7. What does the term “spatial mismatch” mean?
1. What are the housing patterns like where you live? Are they shaped by race, class, and/or ethnicity? What are their connections to economic conditions of the past, especially to earlier industries or businesses?
2. Sugrue quotes Henry Ford II that “Obsolescence is the very hallmark of progress.” Do you agree with this sentiment?
3. Does a large company or industry have any obligation to a city and its workers when a factory is closed? Should the government penalize those companies that “outsource” jobs overseas?
1. Sugrue notes how extensively Ford relied on immigrant labor in the 1910s. Based on Stephen Meyer’s discussion of “Labor Under Mass Production,” how was it possible for uneducated, non-English-speaking immigrants to obtain jobs in Ford’s plants? How did Ford’s workers, including the immigrants who comprised the majority of the workforce by 1914, respond to their monotonous, fatiguing jobs before and after the introduction of the five-dollar day?
2. Sugrue argues that the effects of highways and suburban sprawl on Detroit and its metropolitan region were similar to those being experienced in other cities. Read Martin Melosi’s “The Automobile Shapes the City,” which discusses highways and sprawl in greater detail. Would Melosi agree that Detroit is typical in this regard?
3. Modern suburban or small-town auto plants like those in Wixom, Michigan, and Lima, Ohio, lack the grimy brick walls and belching smokestacks of older, urban industrial complexes like Ford’s River Rouge facility. Based on what Martin Melosi says about the automobile production process in “The Automobile and the Environment,” are these newer plants less polluting?

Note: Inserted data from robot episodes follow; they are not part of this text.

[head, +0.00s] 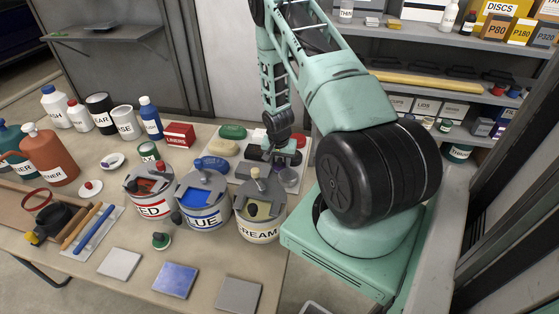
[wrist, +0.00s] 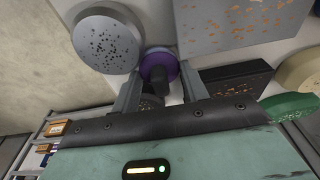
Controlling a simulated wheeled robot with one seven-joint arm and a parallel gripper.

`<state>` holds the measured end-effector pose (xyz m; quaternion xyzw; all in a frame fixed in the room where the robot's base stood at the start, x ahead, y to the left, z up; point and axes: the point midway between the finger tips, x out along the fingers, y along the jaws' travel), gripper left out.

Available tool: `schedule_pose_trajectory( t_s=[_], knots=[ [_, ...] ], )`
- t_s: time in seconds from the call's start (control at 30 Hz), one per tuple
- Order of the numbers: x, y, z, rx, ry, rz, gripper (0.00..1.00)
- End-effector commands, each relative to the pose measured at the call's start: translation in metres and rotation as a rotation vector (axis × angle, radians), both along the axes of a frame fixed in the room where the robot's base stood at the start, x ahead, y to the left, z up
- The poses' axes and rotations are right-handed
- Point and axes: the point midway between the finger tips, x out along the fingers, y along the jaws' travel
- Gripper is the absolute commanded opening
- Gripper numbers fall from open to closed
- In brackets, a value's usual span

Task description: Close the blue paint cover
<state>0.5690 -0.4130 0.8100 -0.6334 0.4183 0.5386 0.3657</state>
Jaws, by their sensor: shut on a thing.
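The blue paint tin (head: 203,211) stands upright between the red and cream tins. Its grey cover (head: 202,181) lies over the back of the top, and blue paint (head: 202,196) shows at the front. My gripper (head: 278,157) is behind and right of the blue tin, apart from it, low over a pale board. In the wrist view my gripper (wrist: 160,80) is shut on a small round purple piece with a dark knob (wrist: 158,62). The fingertips are partly hidden in the head view. The blue tin does not show in the wrist view.
The red tin (head: 150,201) and cream tin (head: 260,214) flank the blue tin closely. Several coloured blocks and a grey cylinder (head: 288,178) crowd the pale board (head: 242,169). Flat sample plates (head: 175,280) lie in front. Bottles stand at the back left.

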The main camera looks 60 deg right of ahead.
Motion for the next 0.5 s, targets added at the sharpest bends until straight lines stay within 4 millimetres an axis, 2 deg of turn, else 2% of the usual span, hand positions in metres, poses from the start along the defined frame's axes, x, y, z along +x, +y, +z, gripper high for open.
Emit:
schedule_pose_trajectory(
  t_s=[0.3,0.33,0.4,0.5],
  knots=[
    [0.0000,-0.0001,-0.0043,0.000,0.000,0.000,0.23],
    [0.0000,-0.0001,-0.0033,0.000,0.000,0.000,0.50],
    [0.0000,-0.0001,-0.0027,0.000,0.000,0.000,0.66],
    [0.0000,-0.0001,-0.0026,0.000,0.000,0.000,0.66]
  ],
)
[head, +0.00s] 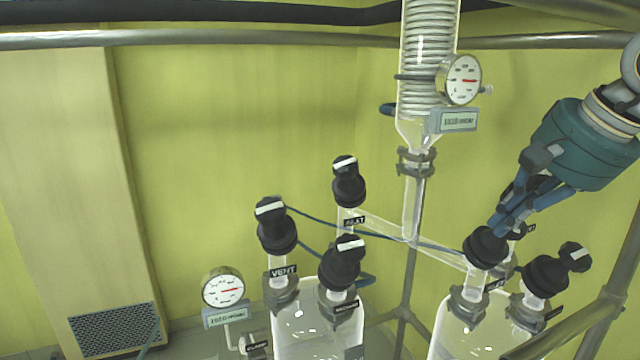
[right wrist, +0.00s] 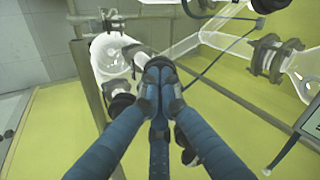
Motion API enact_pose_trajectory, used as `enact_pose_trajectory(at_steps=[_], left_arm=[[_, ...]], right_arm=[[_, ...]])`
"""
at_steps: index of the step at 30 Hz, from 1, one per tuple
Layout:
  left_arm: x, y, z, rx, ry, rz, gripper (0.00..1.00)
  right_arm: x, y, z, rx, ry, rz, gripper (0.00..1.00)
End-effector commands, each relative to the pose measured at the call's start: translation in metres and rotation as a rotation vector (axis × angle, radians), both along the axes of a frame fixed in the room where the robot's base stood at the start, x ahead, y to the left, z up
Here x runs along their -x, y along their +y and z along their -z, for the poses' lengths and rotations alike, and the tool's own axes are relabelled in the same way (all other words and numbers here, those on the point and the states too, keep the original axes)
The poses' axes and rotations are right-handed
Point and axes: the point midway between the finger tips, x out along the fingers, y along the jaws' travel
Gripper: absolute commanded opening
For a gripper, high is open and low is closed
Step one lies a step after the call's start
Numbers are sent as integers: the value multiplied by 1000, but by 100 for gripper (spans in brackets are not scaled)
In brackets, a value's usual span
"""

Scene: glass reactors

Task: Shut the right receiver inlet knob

4. David Gartman doesn’t discuss the design of auto factories in his essays, but if he did, what kind of an approach would he take and what would he be likely to say about the look of the early factories (like Ford’s Highland Park and River Rouge) and of the post-war suburban “greenfields” plants (like Ford’s Wixom and Lima plants). And what might he say about the significance of the transition from the earlier design to the later one?
1. What is your own family’s geographical and economic history since 1900? Has it followed any of the trends—immigration, migration, suburbanization, discrimination, etc.—that Sugrue describes? What roles, if any, has the automobile played in that history?
2. Analyze the two sets of before-and-after pictures of workers’ housing taken by the Ford Sociological Department. What do these photos show? What changes have occurred between the “before” picture and the “after” picture? Do these photos make a point about the Ford Sociological Department and about the company itself, in terms of attitudes towards workers? What impact does the information that Thomas Sugrue and Stephen Meyer provide about the Ford’s Sociological Department and the introduction of the five-dollar day have on our interpretation of these photos?
1. We often take the Interstate Highway System for granted, but Sugrue, Melosi, and Walsh all speak of its importance and its impact on many aspects of Americans’ lives. Investigate the history of the Interstate system—when was it conceived and for what reasons? how was it paid for? who determined where the interstates would be?—and some of its effects in greater detail. As Sugrue notes, the parts of the Interstate system that cut through cities often drastically altered urban neighborhoods, so you might want to focus your investigation on a city near you. Alternatively, you might consider how a new piece of interstate altered a suburb or a small rural town.
2. Sugrue notes that throughout America’s history, cities or whole regions have become economically dependent on particular industries or businesses, and that often these industries or businesses fail or move elsewhere. In addition to Detroit and automobiles, it’s easy to think of New England and textiles, Pittsburgh and steel, Houston and oil, the Appalachian region and coal, California’s “ Silicon Valley” and computers, New York and the financial industry, Las Vegas or Atlantic City and gambling, Los Angeles and entertainment. Often a city can be become dependent on a single company (Boeing in Seattle, Procter & Gamble in Cincinnati), or a town on a single plant or business. Select one of these cases, or one of your own devising, perhaps one from where you live, and research it. What factors led to the development of the industry or business in its location? Were other locations associated with that industry or business, and if so, why did just one win out or become prominent? If the industry or business failed or moved, what were the reasons for this, and how has the city or region responded? If the industry or business still dominates its region economically, what has enabled it to do so?
3. Ford’s River Rouge complex entered a new era in 1997. Renamed the Ford Rouge Center, it is designed to balance the needs of auto manufacturing with social and environmental concerns. Investigate how this controversial and innovative industrial redevelopment project came to be, what it involves, and how it’s working. (You might begin your research by visiting The Henry Ford’s “History of the Rouge,” especially the section on “The Rouge Enters a New Millennium,” and “Reinventing the Rouge.”) Is Ford’s attention to environmental issues a public relations gimmick, a visionary business decision, a genuine expression of concern for the environment, or some combination of these and other motives? Will it succeed? Is “green” manufacturing and a true “eco-car” really possible?